* START DATA SHOWN *
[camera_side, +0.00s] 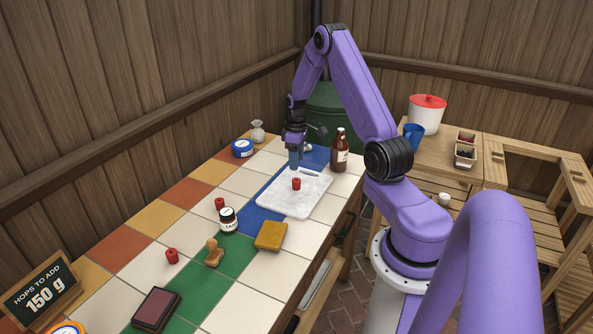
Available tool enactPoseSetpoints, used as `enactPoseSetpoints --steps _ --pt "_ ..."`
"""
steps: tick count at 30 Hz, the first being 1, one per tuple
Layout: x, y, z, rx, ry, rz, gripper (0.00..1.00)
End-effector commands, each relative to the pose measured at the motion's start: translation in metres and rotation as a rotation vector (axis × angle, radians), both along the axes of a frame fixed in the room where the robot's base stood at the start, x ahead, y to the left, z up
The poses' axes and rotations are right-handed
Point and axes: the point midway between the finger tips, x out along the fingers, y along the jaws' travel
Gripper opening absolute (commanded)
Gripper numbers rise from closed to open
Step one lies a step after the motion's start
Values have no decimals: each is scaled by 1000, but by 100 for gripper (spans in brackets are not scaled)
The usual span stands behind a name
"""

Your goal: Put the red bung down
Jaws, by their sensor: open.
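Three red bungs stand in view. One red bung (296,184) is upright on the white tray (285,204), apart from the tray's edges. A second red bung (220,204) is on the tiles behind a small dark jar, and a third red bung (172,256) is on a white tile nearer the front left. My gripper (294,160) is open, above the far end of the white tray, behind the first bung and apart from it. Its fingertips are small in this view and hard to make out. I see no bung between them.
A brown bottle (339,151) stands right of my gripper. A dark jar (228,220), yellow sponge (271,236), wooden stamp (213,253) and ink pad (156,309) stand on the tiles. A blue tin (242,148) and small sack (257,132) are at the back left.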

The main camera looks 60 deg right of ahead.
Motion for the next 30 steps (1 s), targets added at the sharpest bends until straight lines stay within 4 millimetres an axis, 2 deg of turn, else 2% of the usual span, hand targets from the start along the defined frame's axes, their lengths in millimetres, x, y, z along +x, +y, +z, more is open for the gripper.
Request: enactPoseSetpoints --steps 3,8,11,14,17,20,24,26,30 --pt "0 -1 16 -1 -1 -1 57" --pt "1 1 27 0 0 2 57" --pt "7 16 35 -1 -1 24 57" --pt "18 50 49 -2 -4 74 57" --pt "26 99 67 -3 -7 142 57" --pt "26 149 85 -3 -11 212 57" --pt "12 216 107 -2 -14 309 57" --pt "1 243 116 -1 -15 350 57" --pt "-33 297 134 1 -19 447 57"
* END DATA SHOWN *
* START DATA SHOWN *
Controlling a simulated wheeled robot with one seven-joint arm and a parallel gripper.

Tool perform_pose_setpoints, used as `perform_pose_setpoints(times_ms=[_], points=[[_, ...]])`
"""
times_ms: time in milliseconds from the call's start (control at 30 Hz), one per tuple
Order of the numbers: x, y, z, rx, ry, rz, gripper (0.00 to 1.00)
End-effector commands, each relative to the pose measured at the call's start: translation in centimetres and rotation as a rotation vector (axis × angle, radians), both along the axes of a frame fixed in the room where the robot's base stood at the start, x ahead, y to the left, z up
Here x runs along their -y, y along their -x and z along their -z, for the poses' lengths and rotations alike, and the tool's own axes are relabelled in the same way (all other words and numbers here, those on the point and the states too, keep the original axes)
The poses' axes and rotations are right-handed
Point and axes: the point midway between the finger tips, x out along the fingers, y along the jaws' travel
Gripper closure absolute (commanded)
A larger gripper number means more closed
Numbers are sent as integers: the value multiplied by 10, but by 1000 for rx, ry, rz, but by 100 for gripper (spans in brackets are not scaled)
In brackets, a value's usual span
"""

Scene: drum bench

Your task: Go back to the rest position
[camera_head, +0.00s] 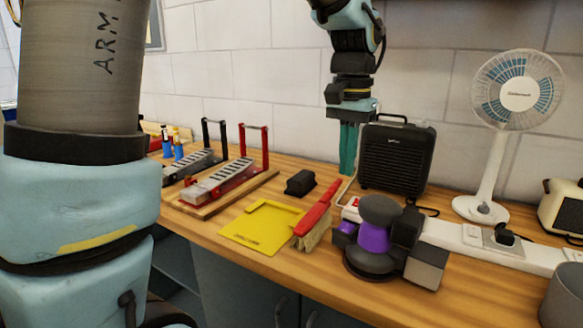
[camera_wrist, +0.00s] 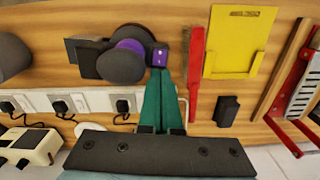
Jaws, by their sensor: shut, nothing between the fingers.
* END DATA SHOWN *
* START DATA SHOWN *
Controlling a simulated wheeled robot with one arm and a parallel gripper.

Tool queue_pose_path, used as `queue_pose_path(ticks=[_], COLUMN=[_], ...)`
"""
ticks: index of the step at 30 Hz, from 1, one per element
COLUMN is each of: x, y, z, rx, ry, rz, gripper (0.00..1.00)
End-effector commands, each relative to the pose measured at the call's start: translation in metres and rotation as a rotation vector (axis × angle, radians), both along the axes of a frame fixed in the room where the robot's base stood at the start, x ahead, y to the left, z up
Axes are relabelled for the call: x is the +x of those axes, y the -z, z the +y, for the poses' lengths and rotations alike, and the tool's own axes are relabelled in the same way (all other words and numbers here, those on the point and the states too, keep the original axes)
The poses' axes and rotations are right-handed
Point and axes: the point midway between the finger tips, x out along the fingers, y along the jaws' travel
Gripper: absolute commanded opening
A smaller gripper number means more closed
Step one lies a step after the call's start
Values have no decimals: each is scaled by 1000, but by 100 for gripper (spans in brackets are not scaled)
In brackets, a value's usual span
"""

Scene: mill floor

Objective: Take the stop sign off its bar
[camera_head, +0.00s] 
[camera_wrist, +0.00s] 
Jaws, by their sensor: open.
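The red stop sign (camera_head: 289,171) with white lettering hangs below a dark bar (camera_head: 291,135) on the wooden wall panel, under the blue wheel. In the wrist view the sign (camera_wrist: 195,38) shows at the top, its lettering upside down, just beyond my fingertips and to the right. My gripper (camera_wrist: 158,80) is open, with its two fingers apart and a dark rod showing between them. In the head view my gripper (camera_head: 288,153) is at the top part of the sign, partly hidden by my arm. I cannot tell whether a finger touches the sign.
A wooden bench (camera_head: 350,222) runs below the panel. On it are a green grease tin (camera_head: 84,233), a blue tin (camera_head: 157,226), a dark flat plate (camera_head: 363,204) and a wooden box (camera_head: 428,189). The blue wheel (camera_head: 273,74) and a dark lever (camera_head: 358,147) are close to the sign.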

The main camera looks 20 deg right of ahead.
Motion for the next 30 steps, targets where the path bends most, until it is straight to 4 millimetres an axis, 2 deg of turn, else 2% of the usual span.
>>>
* END DATA SHOWN *
◆ PROBLEM TO SOLVE ◆
Print the line above containing "Your task: Go back to the rest position", the line containing "Jaws, by their sensor: shut, nothing", and everything between them, exactly as written. Pictures stay out.

◆ EXERCISE OUTPUT ◆
Your task: Go back to the rest position
[camera_head, +0.00s] 
[camera_wrist, +0.00s] 
Jaws, by their sensor: shut, nothing between the fingers.

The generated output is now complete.